Rien n’est dit sur les deux navires réfrigérés, dont Agrexco était si fière, qui livraient les produits à Marseille, puis à Vado et enfin devaient le faire à Sète. Ils ont été achetés grâce au prêt d’une banque allemande. Se trouvant en difficulté pour les exploiter Agrexco les a cédés au groupe israélien Ofer Shipping en échange d’un contrat de location pendant quatorze ans, jusqu’en 2019. La rentabilité de ces bateaux est fortement remise en cause, l’opération provoquant des pertes importantes. « Quel que soit l’accord conclu entre la banque allemande et Agrexco, nous tenterons de soutenir la compagnie » déclarait Idan Ofer le 26 juin 2011.
Ce sont les « actifs » d’Agrexco qui intéressent particulièrement les repreneurs : le réseau commercial, les contrats à long terme enregistrés avec des clients européens, américains et asiatiques et les entrepôts d’emballage en Israël et en Cisjordanie, militairement occupée, et à l’étranger.

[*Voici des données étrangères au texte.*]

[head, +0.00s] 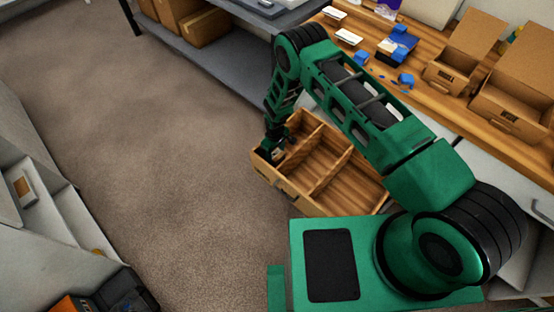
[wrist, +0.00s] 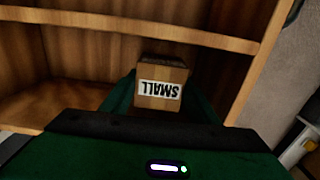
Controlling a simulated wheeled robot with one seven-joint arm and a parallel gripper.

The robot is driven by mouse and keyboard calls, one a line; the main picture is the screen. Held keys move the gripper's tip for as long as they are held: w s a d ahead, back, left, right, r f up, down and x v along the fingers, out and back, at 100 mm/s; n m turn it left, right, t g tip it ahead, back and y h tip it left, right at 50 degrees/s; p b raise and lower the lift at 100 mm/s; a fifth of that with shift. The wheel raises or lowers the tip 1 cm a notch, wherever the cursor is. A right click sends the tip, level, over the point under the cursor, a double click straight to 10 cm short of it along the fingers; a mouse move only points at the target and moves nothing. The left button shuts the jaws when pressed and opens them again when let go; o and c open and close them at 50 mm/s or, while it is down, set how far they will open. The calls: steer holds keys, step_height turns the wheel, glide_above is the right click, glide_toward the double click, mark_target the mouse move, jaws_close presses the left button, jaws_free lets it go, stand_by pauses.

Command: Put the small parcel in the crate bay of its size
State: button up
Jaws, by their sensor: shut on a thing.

Mais il est douteux qu’un repreneur accepte d’acquérir la société en l’état. En général les repreneurs demandent que la société soit au préalable « assainie » selon les critères capitalistes : la dette restructurée, la société recapitalisée et les licenciements mis en oeuvre.
Pour l’heure rien de tout cela n’est fait même si l’administrateur judiciaire s’y emploie activement et se déclare optimiste. Les créanciers ne veulent pas avaler la pilule et demandent que l’Etat les indemnise, des créanciers essaient de bloquer les recettes des ventes en Europe pour se payer puisque la législation israélienne ne s’y applique pas. Les salariés refusent de partir sans indemnités de licenciement et occupent le siège de la société …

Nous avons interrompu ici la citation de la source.